Robot control records

╔══

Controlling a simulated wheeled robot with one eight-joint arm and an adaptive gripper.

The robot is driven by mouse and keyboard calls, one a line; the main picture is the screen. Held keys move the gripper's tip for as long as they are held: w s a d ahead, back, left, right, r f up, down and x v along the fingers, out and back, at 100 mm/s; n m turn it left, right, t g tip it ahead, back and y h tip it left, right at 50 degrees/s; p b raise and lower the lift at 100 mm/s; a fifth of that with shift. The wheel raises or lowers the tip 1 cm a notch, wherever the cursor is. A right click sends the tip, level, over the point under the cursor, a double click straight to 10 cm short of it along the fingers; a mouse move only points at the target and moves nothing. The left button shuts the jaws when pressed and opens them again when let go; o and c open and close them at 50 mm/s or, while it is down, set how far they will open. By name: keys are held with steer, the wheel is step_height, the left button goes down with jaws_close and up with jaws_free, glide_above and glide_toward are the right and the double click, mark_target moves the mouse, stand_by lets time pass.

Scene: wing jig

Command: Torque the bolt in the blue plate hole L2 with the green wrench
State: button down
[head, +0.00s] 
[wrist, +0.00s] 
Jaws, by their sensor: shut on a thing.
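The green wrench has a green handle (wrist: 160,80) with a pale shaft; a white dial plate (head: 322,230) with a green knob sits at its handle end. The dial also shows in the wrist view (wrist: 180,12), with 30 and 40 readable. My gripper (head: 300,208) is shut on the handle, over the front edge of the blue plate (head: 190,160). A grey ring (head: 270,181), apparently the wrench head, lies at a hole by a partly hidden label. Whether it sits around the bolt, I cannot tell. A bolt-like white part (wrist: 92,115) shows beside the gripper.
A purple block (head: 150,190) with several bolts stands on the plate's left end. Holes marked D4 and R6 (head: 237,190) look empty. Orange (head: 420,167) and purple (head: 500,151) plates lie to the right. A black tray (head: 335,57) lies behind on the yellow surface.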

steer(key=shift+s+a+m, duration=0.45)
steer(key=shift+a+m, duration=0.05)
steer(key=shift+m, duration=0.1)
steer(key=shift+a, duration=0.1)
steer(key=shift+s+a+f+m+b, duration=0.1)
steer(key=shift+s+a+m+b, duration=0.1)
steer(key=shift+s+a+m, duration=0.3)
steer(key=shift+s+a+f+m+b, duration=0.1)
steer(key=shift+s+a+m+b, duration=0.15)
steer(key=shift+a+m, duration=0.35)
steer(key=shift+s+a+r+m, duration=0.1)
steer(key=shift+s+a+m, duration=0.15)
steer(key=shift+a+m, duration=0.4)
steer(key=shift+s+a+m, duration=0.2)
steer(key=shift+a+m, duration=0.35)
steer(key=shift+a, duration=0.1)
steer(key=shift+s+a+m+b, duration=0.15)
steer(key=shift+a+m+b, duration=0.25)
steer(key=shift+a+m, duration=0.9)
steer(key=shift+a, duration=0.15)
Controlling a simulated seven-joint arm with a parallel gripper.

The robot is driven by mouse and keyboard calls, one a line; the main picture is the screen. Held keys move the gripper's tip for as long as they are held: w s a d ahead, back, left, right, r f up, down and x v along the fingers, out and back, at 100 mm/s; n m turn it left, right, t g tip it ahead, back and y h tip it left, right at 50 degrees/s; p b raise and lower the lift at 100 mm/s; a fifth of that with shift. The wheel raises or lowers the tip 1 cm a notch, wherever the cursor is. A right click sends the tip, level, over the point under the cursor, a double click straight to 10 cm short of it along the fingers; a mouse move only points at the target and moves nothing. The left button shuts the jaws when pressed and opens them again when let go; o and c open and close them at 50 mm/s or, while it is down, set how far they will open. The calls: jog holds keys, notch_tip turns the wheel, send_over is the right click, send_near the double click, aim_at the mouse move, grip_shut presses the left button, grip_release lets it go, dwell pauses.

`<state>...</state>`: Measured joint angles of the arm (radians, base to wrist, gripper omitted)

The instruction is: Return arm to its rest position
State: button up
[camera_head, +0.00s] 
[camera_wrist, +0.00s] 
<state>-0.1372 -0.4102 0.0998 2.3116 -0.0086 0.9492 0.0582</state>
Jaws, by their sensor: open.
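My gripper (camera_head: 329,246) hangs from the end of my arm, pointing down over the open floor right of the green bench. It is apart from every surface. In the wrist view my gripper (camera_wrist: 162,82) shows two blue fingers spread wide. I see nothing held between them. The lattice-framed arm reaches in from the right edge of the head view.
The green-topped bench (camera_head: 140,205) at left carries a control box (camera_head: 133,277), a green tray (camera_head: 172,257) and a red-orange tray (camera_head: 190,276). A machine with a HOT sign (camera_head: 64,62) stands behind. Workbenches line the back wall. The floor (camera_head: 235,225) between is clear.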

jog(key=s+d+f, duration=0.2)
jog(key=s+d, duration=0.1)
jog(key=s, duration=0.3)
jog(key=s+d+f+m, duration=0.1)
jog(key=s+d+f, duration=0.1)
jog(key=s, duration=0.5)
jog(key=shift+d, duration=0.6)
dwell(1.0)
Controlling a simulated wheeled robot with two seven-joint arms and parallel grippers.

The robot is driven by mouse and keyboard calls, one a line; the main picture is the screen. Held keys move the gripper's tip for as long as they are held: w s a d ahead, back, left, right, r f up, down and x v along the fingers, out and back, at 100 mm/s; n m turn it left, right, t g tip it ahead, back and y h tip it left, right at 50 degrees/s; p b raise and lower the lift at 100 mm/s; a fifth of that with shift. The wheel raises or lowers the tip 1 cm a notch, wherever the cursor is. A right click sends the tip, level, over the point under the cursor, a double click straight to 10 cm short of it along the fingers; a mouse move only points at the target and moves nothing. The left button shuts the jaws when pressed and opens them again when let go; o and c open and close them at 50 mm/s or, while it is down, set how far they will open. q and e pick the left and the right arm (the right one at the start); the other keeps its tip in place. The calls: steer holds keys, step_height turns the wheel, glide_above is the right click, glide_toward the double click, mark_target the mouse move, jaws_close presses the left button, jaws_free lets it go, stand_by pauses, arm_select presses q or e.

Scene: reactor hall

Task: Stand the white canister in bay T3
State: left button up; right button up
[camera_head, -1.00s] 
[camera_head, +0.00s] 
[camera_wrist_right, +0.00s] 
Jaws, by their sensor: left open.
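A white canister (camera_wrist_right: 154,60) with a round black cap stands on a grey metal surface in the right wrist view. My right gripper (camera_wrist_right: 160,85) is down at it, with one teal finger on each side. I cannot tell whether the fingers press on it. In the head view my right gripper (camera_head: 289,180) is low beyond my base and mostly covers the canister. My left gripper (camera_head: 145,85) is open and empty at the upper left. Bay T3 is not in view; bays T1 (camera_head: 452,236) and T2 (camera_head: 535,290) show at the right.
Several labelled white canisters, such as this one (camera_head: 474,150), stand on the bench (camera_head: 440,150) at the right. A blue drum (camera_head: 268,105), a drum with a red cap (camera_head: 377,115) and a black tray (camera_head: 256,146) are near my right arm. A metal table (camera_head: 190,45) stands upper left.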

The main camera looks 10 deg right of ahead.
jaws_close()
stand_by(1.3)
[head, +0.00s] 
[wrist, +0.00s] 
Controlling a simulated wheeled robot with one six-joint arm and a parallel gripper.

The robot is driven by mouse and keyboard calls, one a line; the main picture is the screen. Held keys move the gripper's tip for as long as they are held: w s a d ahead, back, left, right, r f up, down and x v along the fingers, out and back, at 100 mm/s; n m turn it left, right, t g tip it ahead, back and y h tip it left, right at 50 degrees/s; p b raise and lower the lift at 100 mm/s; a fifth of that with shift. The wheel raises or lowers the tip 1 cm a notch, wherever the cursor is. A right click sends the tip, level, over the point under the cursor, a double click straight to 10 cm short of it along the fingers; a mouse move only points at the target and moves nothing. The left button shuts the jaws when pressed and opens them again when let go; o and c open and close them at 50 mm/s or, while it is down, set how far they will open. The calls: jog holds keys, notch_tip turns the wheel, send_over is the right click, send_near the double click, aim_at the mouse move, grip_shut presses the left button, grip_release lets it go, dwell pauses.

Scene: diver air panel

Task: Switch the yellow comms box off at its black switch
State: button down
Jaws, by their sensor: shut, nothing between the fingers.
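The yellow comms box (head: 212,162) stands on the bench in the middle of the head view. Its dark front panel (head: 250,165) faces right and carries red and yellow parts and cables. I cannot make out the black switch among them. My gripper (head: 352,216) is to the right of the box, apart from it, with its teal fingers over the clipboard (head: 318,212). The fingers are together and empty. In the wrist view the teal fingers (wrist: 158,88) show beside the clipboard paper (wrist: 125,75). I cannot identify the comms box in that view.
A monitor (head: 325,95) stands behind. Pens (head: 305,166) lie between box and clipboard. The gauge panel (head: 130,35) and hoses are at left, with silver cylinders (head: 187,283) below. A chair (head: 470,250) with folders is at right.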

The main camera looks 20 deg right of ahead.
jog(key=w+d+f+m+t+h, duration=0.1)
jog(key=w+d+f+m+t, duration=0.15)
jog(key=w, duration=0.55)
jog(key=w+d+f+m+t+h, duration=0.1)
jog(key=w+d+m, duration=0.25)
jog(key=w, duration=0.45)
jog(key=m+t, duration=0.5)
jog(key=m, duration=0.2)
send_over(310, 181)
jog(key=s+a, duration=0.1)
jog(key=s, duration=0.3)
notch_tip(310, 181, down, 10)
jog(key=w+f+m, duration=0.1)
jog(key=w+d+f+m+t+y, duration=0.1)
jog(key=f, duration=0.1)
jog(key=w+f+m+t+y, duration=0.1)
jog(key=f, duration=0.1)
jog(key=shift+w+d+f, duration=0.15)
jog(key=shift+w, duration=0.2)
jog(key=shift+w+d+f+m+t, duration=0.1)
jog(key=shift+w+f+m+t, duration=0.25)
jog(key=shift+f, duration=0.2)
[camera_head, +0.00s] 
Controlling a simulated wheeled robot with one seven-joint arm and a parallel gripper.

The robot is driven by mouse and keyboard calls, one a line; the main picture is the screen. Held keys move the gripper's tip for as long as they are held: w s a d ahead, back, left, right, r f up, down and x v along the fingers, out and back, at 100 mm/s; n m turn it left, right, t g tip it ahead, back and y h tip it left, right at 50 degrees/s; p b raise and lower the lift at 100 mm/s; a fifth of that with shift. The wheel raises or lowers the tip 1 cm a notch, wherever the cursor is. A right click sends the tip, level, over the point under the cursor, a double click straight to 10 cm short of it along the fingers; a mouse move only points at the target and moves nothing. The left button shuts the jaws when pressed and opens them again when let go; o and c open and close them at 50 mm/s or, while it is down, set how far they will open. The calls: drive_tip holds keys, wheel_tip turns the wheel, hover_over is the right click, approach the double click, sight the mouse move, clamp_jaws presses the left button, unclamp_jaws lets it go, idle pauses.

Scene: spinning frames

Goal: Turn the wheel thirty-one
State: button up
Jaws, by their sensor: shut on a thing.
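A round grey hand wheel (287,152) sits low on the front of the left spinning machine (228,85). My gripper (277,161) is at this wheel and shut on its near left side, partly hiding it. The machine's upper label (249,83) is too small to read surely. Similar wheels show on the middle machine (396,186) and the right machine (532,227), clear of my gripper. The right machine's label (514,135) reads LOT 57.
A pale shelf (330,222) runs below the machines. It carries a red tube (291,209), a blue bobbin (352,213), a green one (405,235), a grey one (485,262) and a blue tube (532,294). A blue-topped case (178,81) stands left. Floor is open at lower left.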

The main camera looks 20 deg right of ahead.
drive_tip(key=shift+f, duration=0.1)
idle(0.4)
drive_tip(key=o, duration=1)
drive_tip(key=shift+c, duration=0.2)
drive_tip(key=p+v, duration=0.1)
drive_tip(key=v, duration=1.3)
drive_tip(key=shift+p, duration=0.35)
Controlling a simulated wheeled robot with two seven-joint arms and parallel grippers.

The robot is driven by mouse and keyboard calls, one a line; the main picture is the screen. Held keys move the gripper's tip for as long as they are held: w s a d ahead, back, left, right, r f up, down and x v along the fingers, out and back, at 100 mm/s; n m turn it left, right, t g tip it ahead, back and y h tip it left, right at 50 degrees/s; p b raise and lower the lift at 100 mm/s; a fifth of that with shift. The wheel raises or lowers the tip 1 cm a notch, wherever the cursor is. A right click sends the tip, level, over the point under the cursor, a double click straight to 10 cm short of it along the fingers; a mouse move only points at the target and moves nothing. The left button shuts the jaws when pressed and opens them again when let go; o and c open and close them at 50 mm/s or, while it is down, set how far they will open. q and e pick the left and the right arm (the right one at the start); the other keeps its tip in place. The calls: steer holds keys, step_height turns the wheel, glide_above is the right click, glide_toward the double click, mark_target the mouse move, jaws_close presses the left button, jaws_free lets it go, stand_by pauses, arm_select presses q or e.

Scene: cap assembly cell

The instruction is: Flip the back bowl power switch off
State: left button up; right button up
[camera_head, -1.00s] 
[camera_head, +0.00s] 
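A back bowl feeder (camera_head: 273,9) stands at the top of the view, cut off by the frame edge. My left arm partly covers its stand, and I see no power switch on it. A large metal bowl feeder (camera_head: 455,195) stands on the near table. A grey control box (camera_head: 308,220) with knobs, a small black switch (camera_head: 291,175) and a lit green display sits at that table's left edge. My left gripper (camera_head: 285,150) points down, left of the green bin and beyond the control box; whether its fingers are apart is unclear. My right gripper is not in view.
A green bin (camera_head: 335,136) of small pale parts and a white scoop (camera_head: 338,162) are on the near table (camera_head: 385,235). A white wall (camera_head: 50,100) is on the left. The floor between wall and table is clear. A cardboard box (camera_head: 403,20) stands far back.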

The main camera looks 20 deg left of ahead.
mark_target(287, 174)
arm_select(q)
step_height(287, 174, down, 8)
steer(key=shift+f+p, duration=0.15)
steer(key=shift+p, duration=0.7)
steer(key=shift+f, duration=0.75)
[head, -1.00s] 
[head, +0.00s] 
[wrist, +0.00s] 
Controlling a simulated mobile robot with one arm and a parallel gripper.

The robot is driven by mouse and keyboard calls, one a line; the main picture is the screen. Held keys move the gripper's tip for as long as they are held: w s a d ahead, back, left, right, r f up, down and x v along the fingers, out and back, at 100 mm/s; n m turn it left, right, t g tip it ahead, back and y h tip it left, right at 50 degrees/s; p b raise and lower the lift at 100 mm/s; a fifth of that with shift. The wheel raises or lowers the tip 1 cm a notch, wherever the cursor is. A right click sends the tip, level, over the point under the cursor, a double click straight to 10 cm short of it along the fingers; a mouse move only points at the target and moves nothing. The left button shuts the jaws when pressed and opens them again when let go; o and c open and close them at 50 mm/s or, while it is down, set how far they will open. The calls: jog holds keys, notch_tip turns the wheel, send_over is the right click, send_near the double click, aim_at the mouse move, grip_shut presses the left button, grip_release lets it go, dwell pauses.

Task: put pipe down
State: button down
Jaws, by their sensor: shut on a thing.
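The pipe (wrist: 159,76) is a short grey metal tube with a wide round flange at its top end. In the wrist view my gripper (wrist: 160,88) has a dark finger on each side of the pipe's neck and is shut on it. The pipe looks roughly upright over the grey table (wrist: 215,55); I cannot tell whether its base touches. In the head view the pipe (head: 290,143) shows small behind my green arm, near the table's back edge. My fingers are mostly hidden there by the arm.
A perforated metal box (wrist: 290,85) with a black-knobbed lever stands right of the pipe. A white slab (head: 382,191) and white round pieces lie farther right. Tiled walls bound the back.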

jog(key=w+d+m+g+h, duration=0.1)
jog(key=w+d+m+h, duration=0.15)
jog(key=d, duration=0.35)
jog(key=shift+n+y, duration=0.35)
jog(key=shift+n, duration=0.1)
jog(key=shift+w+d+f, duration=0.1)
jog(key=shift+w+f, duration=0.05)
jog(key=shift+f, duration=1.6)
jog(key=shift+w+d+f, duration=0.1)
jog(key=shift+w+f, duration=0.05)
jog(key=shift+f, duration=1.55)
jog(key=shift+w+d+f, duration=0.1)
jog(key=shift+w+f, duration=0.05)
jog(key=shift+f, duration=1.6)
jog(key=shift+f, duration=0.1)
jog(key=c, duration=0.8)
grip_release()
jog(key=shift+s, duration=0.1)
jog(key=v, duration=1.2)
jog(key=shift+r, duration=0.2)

╚══

— AIM OF THE EXERCISE —
From the data above, gather every line that includes the word "Scene".

— RESULT FOR THIS TASK —
Scene: wing jig
Scene: reactor hall
Scene: diver air panel
Scene: spinning frames
Scene: cap assembly cell

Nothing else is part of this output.